“Il lampo” di Giovanni Pascoli. Un’analisi.

Giovanni Pascoli, “Il lampo”. Da “Myricae”. Un’interpretazione.

 

Questo è un lavoro scritto in classe nell’aprile del 1990 da un mio studente del secondo anno del Liceo Scientifico Sperimentale “L. Stefanini” di Venezia-Mestre. L’esercitazione dimostra che un ragazzo di sedici anni può essere capace di un’analisi accurata, ricca di acute osservazioni e strutturata su solide basi metodologiche, pur con delle inevitabili ingenuità. Non ho riportato le notizie e le valutazioni, pur intelligenti, sull’autore (biografia, ideologia, poetica) e sulla raccolta delle “Myricae” che lo studente ha ricavato dai manuali. Mi ha interessato, invece, valutare positivamente la personale “fatica del concetto”, germoglio di buone letture. A sedici anni un testo non deve solo provocare emozioni ma aprire porte, aiutare a costruire un personale e critico punto di vista, sviluppare la lunga gestazione del pensiero. Nel Museo Torlonia, a Roma, si può vedere un “Rilievo votivo con nave e simboli” –datato 190 d. C.-: al centro della scultura –senza alcuna connessione formale col resto della figurazione- spicca un grande occhio apotropaico. Stilisticamente il rilievo appartiene alla corrente “plebea” dell’arte romana, con noncuranza per le proporzioni e le figurazioni naturalistiche, ma è anche in armonia con le tendenze magico-religiose del tempo che accentuano il ricorso al simbolo. Cosa vuol significare il grande occhio? Nel riquadro si vedono il faro di Ostia e una nave –con le vele istoriate- e figure di marinai che lavorano. E l’occhio?                                                                           

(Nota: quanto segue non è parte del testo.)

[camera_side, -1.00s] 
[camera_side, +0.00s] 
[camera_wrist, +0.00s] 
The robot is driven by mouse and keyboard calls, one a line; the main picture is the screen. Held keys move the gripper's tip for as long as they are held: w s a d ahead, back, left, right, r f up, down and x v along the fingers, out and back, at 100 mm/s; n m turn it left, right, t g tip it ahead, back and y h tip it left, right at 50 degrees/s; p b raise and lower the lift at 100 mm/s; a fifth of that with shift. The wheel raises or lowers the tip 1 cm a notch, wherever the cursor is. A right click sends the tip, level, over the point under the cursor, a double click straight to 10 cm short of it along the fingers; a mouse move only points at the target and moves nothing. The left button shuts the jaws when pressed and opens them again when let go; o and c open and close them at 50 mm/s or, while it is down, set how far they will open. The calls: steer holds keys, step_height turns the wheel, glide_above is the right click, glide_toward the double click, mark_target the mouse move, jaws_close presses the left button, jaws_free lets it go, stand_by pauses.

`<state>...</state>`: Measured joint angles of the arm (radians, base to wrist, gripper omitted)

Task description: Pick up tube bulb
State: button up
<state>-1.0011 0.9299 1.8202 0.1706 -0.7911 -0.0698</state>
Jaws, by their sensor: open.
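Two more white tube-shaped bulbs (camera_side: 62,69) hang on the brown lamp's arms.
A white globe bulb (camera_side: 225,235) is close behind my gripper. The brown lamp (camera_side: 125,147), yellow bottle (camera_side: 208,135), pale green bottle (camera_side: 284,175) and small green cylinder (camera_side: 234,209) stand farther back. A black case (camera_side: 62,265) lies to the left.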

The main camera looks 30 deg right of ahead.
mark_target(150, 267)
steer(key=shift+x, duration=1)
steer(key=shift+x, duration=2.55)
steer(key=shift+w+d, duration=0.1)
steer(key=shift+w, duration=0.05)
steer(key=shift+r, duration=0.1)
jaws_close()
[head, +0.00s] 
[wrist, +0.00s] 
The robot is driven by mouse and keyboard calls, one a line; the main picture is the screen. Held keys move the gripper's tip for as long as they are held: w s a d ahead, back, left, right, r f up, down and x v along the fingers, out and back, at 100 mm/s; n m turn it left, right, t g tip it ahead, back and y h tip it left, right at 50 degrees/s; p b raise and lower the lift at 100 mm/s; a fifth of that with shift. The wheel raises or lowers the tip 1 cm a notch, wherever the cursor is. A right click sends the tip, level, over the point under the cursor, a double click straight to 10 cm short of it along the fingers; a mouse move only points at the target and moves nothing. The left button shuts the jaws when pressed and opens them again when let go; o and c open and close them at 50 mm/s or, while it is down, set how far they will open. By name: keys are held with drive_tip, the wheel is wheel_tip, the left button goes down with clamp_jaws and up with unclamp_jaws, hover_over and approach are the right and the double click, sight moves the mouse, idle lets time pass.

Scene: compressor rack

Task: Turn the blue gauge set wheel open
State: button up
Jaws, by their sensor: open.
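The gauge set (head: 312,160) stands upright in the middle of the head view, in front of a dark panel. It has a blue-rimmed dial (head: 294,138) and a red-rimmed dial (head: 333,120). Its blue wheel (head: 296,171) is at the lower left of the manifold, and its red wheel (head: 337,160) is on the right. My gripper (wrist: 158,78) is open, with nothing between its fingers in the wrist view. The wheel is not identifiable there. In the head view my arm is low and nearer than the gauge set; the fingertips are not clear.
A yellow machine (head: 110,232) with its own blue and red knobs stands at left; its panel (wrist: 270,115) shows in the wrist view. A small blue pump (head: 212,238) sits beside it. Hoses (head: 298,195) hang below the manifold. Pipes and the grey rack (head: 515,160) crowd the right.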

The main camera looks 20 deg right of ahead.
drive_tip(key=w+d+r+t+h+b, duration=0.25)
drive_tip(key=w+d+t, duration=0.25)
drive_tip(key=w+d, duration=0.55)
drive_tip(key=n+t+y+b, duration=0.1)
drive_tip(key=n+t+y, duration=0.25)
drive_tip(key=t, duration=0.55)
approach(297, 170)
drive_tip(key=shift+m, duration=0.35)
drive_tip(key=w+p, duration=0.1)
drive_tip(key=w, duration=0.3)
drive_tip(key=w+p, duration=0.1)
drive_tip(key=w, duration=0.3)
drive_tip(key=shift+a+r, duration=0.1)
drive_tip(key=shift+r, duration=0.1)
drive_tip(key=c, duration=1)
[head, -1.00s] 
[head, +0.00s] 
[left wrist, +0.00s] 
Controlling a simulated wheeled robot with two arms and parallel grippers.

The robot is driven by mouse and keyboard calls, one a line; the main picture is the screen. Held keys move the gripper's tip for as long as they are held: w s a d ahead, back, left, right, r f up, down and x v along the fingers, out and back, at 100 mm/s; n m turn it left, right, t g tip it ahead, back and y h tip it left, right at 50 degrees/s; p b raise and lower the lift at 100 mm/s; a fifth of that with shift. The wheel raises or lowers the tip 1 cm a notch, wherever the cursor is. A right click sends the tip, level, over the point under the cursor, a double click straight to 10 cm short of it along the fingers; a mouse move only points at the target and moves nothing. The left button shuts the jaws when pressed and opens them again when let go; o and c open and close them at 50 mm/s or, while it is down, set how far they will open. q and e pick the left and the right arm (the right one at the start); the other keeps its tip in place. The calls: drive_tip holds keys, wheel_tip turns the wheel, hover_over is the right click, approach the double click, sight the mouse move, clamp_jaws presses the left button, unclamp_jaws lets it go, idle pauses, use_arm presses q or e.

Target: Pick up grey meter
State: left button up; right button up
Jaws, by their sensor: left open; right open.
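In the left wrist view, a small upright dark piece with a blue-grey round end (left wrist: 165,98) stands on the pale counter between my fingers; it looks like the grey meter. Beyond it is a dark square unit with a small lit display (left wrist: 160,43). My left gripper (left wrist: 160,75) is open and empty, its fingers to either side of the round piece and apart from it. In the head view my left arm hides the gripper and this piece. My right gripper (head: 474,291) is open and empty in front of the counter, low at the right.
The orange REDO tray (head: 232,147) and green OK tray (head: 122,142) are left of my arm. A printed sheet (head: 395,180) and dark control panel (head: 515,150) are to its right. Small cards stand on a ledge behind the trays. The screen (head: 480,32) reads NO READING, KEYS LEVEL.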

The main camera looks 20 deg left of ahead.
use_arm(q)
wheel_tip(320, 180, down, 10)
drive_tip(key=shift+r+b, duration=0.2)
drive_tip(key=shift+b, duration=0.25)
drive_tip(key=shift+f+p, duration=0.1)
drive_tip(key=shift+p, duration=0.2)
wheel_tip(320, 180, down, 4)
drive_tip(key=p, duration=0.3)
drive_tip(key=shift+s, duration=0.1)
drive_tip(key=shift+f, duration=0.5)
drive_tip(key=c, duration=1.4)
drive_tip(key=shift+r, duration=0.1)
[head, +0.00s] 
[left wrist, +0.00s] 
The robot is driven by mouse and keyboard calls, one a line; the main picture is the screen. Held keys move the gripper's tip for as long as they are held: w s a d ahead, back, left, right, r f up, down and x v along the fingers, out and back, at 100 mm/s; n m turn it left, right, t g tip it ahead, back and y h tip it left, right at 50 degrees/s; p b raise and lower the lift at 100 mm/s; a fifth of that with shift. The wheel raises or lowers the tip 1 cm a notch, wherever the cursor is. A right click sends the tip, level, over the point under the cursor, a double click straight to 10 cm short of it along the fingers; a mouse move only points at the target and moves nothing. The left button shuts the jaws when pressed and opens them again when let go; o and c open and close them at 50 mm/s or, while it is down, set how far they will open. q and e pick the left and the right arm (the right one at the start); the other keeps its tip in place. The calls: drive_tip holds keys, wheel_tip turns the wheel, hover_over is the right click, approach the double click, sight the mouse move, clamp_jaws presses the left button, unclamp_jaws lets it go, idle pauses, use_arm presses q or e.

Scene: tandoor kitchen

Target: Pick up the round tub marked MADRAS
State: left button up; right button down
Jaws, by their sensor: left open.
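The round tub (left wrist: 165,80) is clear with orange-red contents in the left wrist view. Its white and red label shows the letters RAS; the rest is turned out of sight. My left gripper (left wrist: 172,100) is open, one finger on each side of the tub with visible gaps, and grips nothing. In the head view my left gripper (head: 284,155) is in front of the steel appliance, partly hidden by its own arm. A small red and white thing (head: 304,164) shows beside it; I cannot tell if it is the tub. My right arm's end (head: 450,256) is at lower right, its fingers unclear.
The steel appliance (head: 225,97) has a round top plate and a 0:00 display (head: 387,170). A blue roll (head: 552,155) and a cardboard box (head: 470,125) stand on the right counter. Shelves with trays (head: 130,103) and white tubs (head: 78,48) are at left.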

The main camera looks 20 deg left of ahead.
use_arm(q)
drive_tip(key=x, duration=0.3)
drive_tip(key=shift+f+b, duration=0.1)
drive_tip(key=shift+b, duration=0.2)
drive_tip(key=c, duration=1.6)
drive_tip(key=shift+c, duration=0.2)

prof.  Gennaro Cucciniello

 

 

E cielo e terra si mostrò qual era:

 

la terra ansante, livida, in sussulto;

il cielo ingombro, tragico, disfatto:

bianca bianca nel tacito tumulto

una casa apparì sparì d’un tratto;

come un occhio, che, largo, esterrefatto,

s’aprì si chiuse nella notte nera.

 

Analisi metrico-strutturale. E’ una composizione singolare. E’ una ballata: è detta piccola perché la sua ripresa è costituita da un solo verso. Lo schema delle rime è quello tipico di queste composizioni, cioè A-bcbccA, con la stanza di sei versi. Tutti i sette versi sono endecasillabi. Le rime sono: era-nera (1° e 7° vv), sussulto-tumulto (2° e 4° vv), disfatto-tratto-esterrefatto (3°, 5° e 6° vv). Si inizia con un polisindeto (e cielo e terra, l’universo), seguito da verbi al passato e al singolare: il mostrò (passato remoto) interpreta il lampo come un fenomeno rivelatore e fulmineo, tanto che nell’attimo in cui arriva è già passato; l’era spiega che terra e cielo si sono rivelate interamente e costituiscono assieme la natura. La musicalità è accentuata dalle numerosissime assonanze: già nel primo verso con terra-nera e, in inversione, qual (e); poi anche con terra del secondo e nera dell’ultimo verso. Inoltre anche ansante rientra in questo vasto legame: assona, infatti, con qual (e) e si lega a tutte le altre con l’inversione. Altra iterazione, cielo e cielo, e assonanza tra ingombro e mostrò (ambedue tra il terzo e il primo verso). Iterazione nel quarto verso, bianca bianca; tacito e tragico, un’altra assonanza e una insistita allitterazione in t e in a. Assonanza fra bianca bianca e casa; rima interna, apparì-sparì, ed ancora un’allitterazione. Nel sesto verso, come assona con notte, e anche con cielo, in inversione; largo, inoltre, assona con tutte le rime c. Oltre che un’allitterazione, si può registrare un vero e proprio anagramma tra sparì del quinto verso e s’aprì del settimo. Ultima allitterazione che riscontro è fra nella e notte, e fra nella e nera, con assonanza.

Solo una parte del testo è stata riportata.